Thursday 22 February 2018

'We showed a lot of courage' - Character of young side delights Eamonn Fitzmaurice

Kerry 1-15 Mayo 2-9

Paul Geaney tries to get away from Mayo’s Brendan Harrison. Photo by Seb Daly/Sportsfile
Paul Geaney tries to get away from Mayo’s Brendan Harrison. Photo by Seb Daly/Sportsfile

Sean McGoldrick

It is, as Eamonn Fitzmaurice reminded us afterwards, only the first weekend in February, so some perspective is called for. Nonetheless, as a coming-of-age experience, this Casltebar clash could prove a defining moment for this new-look Kerry team.

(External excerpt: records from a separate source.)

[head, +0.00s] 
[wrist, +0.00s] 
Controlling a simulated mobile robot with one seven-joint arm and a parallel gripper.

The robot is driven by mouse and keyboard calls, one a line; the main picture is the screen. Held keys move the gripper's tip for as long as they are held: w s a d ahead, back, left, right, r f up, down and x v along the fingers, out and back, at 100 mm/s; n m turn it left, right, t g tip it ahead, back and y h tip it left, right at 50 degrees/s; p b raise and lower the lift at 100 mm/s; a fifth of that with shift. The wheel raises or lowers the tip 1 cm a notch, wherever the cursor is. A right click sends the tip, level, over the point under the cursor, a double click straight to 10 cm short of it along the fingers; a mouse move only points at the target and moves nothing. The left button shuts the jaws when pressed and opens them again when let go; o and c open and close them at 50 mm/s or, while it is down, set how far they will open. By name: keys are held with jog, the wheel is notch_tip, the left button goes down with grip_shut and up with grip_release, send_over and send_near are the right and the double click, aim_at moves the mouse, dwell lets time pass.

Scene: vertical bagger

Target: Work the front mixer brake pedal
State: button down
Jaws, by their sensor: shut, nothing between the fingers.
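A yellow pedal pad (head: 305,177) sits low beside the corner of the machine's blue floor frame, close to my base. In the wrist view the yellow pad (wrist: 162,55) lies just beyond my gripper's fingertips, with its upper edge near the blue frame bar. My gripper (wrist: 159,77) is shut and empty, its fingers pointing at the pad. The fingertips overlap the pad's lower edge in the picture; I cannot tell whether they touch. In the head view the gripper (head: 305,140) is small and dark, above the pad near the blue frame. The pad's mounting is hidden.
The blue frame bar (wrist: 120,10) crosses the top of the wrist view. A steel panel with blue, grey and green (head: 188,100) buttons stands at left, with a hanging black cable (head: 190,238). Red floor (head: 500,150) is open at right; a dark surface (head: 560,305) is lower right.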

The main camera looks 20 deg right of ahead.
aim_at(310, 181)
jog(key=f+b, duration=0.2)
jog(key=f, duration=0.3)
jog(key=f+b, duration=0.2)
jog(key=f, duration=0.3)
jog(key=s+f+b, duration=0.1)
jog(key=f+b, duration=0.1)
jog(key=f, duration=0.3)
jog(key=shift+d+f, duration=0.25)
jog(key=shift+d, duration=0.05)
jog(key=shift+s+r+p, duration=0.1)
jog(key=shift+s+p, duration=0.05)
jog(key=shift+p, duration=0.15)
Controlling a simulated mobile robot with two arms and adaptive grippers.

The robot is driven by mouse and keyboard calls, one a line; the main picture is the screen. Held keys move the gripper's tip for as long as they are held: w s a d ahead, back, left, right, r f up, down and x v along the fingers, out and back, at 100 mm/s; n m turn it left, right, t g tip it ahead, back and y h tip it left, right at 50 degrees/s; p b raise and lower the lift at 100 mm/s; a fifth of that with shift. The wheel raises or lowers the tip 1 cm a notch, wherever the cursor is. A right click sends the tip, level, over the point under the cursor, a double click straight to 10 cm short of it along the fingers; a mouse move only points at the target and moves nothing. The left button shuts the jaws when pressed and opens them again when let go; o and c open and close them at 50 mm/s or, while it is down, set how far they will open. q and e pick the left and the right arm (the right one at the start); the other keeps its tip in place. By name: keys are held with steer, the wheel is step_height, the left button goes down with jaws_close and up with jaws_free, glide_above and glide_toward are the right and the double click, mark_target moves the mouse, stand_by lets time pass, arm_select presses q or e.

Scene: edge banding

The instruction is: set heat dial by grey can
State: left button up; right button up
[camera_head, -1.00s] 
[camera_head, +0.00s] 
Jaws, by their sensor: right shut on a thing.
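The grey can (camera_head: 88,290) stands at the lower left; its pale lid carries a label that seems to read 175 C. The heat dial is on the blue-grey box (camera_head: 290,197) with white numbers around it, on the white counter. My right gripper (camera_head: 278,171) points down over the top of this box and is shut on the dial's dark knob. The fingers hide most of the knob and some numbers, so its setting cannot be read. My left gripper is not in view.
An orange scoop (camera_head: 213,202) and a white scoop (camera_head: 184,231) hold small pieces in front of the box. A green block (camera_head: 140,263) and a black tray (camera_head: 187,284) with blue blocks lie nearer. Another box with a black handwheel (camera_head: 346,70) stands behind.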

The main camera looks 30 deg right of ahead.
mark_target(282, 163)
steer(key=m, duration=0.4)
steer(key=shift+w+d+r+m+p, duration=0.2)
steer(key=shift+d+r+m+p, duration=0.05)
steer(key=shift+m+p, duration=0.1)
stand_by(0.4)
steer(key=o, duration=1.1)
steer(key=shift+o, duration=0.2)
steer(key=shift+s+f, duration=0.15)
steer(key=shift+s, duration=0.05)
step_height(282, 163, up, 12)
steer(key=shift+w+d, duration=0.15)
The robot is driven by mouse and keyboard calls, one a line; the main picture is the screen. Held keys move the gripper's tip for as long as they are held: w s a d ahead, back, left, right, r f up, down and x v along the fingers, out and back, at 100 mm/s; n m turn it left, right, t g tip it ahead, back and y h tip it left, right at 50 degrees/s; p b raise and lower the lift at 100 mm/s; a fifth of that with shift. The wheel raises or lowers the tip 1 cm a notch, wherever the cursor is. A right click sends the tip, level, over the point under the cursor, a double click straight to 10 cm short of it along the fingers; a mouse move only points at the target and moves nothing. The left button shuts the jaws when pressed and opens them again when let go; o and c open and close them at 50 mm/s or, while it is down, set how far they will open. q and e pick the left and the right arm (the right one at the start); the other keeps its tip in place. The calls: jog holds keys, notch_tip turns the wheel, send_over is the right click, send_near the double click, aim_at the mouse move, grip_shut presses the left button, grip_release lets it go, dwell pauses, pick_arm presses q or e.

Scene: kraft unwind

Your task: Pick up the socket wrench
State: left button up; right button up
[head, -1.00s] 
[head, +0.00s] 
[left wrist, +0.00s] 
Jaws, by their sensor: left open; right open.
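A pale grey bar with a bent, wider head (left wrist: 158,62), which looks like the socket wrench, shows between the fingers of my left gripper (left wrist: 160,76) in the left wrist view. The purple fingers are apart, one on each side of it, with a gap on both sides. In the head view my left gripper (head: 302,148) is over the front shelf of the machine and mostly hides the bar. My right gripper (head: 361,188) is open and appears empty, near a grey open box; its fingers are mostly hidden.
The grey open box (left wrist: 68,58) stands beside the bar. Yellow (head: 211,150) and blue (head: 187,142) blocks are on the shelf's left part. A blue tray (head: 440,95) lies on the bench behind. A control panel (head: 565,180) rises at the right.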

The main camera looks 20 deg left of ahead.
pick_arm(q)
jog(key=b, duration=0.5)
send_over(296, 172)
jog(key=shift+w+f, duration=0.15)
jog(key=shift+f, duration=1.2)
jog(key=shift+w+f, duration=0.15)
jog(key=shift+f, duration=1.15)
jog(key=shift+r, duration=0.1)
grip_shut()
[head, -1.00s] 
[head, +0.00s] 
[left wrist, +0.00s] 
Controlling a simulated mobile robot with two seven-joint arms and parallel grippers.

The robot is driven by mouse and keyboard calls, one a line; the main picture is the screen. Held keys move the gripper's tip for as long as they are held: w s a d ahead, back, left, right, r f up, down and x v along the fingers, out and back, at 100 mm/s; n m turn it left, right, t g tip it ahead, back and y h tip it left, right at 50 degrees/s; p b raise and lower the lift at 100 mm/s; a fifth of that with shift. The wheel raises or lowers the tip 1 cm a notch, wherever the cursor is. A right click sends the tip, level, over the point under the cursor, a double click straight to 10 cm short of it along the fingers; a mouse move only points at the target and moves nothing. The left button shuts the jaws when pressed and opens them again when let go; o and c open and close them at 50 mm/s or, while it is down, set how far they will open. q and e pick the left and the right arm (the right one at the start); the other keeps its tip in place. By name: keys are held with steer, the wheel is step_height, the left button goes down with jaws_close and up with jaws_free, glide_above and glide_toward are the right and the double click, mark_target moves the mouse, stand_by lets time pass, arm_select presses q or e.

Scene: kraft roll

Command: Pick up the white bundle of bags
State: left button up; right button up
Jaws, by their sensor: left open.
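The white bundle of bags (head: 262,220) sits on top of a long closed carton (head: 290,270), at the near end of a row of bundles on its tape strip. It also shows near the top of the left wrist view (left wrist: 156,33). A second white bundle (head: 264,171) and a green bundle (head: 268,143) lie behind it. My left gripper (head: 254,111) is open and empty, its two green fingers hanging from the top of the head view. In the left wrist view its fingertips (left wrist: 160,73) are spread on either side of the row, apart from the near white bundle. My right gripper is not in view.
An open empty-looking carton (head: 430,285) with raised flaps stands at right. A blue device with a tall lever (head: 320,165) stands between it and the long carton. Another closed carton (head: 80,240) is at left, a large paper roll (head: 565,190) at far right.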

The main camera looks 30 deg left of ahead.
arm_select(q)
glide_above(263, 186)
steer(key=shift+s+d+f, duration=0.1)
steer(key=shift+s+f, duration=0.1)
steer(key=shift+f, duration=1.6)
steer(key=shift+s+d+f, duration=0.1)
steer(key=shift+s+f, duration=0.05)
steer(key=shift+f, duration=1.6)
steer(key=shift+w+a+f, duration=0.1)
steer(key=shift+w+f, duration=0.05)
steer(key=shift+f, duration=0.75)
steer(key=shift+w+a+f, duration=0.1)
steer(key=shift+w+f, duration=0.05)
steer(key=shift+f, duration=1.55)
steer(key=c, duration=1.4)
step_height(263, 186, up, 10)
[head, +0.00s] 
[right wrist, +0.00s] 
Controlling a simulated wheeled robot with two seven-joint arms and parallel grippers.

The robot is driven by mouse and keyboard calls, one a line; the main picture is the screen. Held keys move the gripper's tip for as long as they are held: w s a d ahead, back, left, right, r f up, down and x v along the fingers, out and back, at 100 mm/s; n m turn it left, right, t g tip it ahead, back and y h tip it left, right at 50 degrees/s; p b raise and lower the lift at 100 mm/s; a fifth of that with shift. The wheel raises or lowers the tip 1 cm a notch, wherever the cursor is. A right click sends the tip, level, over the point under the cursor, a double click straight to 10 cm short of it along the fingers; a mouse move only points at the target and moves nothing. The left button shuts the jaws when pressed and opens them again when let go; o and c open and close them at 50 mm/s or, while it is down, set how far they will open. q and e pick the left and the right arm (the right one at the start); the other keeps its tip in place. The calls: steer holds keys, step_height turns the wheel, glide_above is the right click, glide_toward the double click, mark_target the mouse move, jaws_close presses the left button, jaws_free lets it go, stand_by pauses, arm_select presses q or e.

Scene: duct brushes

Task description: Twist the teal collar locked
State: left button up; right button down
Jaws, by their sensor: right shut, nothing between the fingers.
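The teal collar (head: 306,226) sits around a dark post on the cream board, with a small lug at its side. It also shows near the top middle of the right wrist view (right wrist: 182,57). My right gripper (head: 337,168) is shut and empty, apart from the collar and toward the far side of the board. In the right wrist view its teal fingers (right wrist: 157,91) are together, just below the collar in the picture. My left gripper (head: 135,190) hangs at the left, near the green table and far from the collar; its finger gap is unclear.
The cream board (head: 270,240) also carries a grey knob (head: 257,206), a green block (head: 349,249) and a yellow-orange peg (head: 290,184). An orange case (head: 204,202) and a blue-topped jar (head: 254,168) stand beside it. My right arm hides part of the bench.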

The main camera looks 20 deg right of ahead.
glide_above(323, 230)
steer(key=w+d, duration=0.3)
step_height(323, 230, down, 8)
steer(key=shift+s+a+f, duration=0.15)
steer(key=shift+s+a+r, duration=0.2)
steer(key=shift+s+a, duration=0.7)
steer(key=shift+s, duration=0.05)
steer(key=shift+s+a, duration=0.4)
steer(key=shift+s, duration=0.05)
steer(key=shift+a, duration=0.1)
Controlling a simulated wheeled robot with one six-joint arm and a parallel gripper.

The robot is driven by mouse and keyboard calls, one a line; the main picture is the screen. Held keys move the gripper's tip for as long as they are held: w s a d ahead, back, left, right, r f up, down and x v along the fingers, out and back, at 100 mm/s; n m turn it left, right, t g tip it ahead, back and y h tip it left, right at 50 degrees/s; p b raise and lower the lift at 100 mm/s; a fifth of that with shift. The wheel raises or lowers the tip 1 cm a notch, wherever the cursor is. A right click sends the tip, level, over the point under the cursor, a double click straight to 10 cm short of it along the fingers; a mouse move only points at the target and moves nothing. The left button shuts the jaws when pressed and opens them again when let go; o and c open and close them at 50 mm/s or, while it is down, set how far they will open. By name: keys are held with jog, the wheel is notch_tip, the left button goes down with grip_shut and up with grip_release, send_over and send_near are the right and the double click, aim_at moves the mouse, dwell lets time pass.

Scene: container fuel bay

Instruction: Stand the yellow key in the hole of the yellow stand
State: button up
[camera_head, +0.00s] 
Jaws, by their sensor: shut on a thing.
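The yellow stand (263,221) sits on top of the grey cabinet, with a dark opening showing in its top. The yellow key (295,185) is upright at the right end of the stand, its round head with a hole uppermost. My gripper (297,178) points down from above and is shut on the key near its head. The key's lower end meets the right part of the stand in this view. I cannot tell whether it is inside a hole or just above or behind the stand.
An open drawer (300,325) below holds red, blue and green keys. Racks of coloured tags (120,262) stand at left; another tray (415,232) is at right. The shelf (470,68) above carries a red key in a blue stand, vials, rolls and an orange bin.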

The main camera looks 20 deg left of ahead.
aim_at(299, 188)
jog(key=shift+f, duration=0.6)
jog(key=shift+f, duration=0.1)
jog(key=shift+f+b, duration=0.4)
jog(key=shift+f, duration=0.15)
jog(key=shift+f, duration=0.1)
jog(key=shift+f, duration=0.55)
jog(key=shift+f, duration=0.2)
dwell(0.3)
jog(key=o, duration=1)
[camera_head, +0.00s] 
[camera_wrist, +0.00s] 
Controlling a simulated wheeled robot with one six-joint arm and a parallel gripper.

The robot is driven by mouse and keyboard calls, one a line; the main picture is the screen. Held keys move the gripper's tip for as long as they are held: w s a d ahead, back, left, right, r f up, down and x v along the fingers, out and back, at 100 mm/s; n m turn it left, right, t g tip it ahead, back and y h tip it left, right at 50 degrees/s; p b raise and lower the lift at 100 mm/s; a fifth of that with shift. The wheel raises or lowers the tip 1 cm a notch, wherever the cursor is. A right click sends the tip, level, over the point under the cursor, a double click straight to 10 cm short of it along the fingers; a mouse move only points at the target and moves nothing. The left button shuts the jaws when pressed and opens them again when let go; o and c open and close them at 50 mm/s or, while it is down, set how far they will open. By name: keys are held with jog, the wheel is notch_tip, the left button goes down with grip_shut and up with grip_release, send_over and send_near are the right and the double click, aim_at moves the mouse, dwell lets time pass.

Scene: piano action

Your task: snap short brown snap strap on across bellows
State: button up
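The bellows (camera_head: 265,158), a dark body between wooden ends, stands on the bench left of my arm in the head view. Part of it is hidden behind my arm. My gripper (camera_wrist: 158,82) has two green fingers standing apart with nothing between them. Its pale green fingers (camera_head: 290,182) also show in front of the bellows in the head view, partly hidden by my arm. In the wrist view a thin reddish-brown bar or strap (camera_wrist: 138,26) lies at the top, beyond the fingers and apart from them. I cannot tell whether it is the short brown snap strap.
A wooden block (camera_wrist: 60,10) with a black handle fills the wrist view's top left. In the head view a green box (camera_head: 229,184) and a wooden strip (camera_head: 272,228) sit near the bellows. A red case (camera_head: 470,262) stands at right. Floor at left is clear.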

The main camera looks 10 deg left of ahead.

Down to 13 men with 21 minutes remaining against the beaten All-Ireland finalists - who by then had 10 first-choice players, including All-Stars David Clarke, Colm Boyle, Aidan O'Shea and Andy Moran, on the field - Kerry actually outscored them from play from there to the final whistle.

Jack and Andrew Barry celebrate Kerry’s victory. Photo by Seb Daly/Sportsfile
Jack and Andrew Barry celebrate Kerry’s victory. Photo by Seb Daly/Sportsfile

In an often chaotic contest where the referee's benign approach to issuing sanctions appeared to encourage players to transgress, Kerry had lost two-thirds of their half-back line by the 54th minute. Ronan Shanahan - who Fitzmaurice was frantically trying to replace at the time after he was fortunate not to have to picked up a second booking moments earlier - transgressed for the third time in 10 minutes.

This time there was no escaping a second yellow. Three mintues later and for the second match in-a-row centre-back Gavin Crowley - who picked up his first yellow after an off-the-ball wrestling match with Aidan O'Shea in the first half - saw red.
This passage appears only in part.